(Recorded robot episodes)
▬▬▬▬▬▬▬▬▬▬

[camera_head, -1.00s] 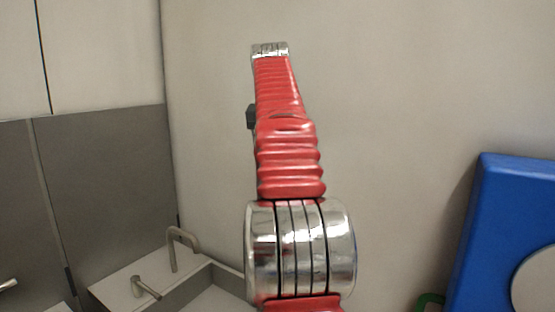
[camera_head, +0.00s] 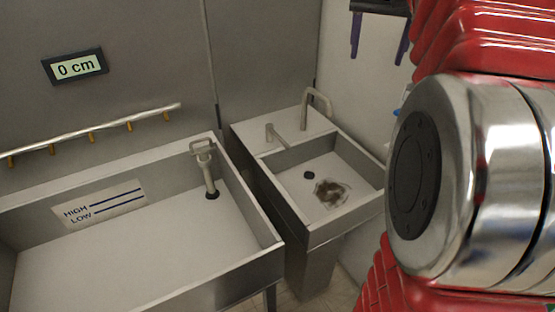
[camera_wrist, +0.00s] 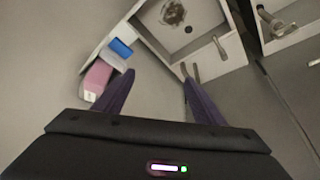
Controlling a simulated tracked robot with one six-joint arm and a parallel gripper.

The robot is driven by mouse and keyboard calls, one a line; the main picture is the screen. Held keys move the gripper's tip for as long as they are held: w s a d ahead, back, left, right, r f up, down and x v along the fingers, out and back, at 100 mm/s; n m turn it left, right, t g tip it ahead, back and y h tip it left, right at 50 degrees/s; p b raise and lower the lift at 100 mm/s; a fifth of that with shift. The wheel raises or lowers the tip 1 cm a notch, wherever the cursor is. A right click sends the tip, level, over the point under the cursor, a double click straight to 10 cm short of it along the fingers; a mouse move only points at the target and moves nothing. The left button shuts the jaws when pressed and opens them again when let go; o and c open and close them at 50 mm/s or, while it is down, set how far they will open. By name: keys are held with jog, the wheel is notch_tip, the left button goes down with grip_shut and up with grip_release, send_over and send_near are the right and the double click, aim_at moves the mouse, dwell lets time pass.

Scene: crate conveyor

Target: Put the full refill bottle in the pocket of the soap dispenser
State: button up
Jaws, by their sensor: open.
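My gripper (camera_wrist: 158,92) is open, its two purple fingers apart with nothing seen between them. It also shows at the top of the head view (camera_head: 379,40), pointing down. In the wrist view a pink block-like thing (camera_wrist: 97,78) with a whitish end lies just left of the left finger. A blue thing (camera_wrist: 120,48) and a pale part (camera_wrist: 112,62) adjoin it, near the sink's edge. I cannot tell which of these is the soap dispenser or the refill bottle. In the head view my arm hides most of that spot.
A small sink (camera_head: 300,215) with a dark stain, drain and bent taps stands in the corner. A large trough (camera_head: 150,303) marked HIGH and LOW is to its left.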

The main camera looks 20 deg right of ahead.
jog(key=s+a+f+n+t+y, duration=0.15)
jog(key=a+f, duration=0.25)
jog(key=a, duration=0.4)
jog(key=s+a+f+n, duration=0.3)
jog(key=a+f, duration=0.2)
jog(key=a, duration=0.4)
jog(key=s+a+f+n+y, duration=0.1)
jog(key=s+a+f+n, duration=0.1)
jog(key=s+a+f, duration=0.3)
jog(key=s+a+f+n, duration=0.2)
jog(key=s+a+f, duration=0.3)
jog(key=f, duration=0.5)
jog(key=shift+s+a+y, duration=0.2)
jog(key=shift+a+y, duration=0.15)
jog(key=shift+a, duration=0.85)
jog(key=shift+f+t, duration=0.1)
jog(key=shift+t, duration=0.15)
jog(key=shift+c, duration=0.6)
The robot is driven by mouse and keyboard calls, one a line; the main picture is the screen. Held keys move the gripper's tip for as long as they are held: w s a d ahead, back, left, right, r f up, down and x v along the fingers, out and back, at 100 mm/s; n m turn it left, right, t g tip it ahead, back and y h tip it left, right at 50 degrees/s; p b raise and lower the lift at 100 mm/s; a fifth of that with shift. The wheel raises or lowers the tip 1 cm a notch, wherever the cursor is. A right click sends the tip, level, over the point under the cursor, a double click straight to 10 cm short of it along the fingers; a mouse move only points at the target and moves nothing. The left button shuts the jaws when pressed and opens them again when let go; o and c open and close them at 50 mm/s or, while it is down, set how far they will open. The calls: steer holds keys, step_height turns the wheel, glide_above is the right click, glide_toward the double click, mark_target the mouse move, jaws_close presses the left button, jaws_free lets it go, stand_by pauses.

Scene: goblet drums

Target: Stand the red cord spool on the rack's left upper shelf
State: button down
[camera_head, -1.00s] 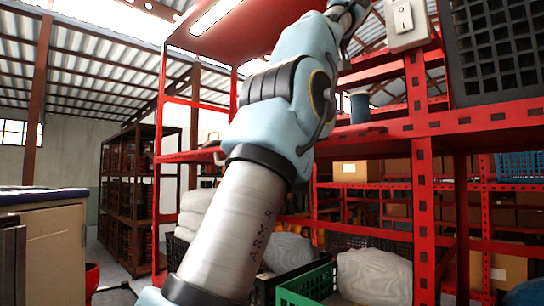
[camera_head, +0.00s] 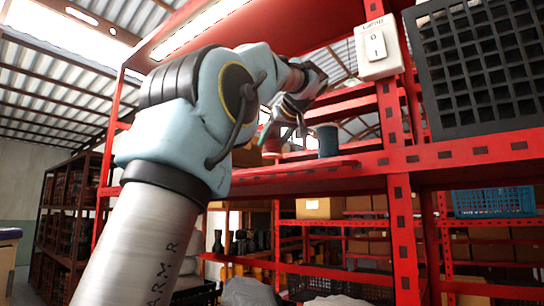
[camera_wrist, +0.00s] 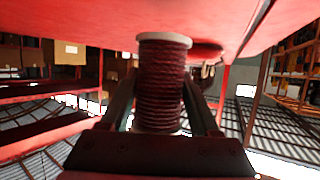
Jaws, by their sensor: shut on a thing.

▬▬▬▬▬▬▬▬▬▬

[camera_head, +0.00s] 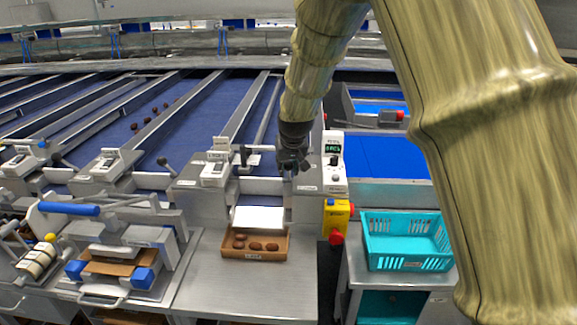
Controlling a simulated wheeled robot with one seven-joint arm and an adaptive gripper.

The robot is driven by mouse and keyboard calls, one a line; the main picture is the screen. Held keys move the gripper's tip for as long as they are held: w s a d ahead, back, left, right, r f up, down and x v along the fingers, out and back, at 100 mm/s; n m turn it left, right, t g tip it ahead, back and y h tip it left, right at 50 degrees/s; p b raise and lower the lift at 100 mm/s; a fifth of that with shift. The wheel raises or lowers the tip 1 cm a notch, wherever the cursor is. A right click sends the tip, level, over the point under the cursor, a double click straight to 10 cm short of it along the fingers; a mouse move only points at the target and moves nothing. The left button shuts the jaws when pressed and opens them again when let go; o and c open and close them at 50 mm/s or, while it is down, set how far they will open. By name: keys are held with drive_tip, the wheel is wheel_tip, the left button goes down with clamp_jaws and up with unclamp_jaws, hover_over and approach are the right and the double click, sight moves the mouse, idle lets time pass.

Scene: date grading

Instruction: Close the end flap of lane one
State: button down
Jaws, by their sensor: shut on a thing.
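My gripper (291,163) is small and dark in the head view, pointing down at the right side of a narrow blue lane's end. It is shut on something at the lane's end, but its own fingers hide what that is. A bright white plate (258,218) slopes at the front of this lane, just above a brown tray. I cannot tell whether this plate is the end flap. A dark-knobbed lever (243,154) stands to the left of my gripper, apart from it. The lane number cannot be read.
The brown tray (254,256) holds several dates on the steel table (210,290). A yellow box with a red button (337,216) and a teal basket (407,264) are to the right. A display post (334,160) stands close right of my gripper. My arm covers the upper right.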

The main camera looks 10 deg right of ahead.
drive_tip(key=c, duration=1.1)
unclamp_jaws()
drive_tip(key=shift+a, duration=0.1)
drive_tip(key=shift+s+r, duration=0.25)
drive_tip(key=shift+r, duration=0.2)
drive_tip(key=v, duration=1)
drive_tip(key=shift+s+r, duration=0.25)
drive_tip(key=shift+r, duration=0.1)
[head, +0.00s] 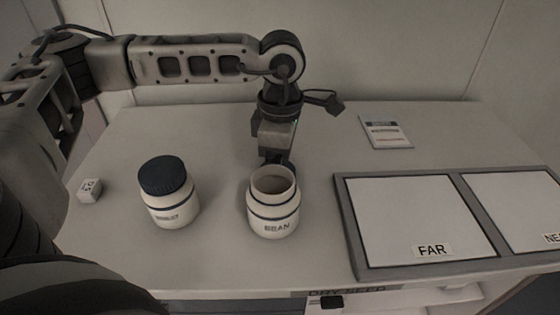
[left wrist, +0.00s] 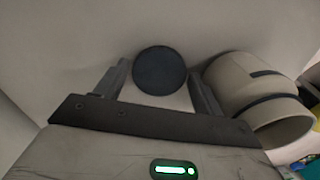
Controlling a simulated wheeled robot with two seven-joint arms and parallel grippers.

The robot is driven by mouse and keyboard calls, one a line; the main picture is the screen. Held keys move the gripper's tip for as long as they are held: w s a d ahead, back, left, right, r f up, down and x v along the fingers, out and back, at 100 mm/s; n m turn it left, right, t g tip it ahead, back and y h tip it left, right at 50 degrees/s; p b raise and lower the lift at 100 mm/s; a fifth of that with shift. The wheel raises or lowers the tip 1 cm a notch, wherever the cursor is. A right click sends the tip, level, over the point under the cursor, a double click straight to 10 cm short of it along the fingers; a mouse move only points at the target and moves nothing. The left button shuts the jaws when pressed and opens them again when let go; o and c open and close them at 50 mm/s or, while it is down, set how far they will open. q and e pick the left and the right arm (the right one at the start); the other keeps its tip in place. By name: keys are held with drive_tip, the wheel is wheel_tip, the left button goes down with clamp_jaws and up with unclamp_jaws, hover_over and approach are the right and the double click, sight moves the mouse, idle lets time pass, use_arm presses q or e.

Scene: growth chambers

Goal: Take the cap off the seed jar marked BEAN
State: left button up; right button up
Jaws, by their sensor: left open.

▬▬▬▬▬▬▬▬▬▬

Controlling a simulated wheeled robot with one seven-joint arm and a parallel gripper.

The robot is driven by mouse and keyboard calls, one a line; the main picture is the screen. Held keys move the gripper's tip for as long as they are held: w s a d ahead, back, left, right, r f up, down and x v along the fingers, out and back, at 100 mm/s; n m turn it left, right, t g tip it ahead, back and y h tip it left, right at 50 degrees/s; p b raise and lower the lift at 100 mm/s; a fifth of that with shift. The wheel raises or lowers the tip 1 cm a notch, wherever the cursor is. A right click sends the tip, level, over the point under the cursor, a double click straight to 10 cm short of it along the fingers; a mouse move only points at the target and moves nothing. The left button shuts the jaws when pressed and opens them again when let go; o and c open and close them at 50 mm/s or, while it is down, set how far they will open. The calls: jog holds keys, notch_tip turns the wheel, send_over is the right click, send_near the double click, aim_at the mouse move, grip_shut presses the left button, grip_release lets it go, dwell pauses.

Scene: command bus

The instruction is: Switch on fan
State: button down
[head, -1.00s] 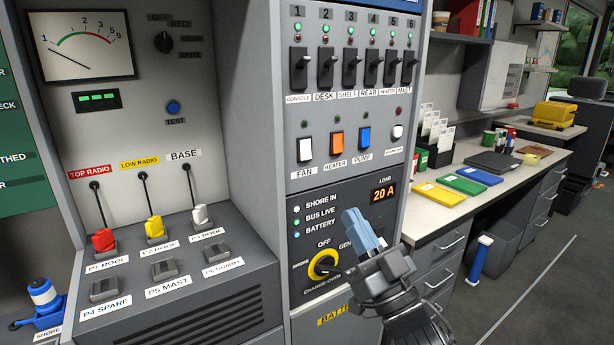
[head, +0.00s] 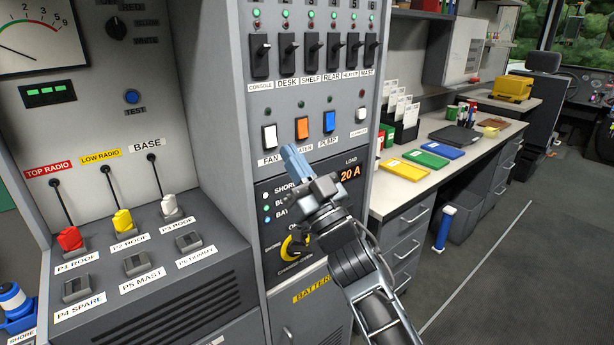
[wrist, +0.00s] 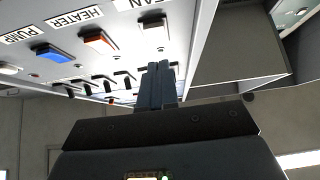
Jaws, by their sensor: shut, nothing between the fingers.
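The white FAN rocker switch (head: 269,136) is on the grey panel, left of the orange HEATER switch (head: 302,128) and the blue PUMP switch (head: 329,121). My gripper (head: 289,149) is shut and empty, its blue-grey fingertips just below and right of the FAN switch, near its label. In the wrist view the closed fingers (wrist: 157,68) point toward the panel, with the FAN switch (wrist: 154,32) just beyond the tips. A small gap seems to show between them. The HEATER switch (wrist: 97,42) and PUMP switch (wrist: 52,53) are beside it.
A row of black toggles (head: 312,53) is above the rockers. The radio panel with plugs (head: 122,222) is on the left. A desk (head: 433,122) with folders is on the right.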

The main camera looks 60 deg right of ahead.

▬▬▬▬▬▬▬▬▬▬

Count each line of the data where the word "seven" appears, then reply with the total only.

3